▼
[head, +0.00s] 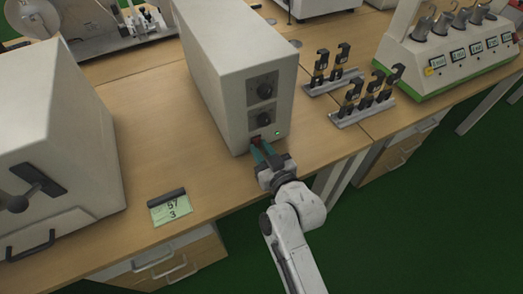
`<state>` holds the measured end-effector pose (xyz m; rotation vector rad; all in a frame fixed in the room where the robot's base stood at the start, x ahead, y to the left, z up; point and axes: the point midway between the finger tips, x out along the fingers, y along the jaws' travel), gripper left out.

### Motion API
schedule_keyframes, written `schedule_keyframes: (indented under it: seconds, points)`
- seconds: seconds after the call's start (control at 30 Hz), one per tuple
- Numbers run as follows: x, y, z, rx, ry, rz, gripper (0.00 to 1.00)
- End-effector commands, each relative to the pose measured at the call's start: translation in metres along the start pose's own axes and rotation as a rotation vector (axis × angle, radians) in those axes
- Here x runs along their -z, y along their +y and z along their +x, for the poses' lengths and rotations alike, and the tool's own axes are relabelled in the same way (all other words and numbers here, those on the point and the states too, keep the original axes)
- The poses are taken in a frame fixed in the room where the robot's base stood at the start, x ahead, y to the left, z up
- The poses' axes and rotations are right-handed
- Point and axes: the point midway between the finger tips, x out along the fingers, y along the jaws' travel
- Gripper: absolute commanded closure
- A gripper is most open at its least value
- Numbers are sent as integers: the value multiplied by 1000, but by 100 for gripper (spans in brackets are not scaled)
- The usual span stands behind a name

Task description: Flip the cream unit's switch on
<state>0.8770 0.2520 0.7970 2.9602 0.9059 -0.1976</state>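The cream unit (222,75) is a tall box in the middle of the bench. Its front panel has two dark round knobs, one above the other. A small dark red switch (256,140) sits low on the left of this panel, and a small green light (277,133) shows to its right. My gripper (260,147) has teal fingers whose tips are at the switch, at the panel's lower edge. I cannot tell whether they touch it. The fingers look close together, but the gap between them is too small to judge. The fingertips partly cover the switch.
Another pale box (60,130) with a lever stands at the left. A small display (171,208) lies near the front edge. Black clamps on metal bases (362,113) stand to the right, with a machine (450,50) beyond. Bare wood (150,125) lies left of the unit.

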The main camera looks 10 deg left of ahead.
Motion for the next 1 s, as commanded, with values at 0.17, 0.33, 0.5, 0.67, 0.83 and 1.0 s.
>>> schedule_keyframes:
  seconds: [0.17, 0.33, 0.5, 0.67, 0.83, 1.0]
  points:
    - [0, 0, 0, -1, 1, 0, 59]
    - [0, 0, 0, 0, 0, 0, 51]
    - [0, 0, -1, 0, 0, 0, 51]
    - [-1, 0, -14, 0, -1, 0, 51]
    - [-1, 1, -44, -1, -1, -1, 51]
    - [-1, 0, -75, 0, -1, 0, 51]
▲
*Given exercise:* From the line holding "Motion for the" down to the final line above, quote every line exactly and only those lines.

*Exercise solution:*
Motion for the next 1 s, as commanded, with values at 0.17, 0.33, 0.5, 0.67, 0.83 and 1.0 s.
>>> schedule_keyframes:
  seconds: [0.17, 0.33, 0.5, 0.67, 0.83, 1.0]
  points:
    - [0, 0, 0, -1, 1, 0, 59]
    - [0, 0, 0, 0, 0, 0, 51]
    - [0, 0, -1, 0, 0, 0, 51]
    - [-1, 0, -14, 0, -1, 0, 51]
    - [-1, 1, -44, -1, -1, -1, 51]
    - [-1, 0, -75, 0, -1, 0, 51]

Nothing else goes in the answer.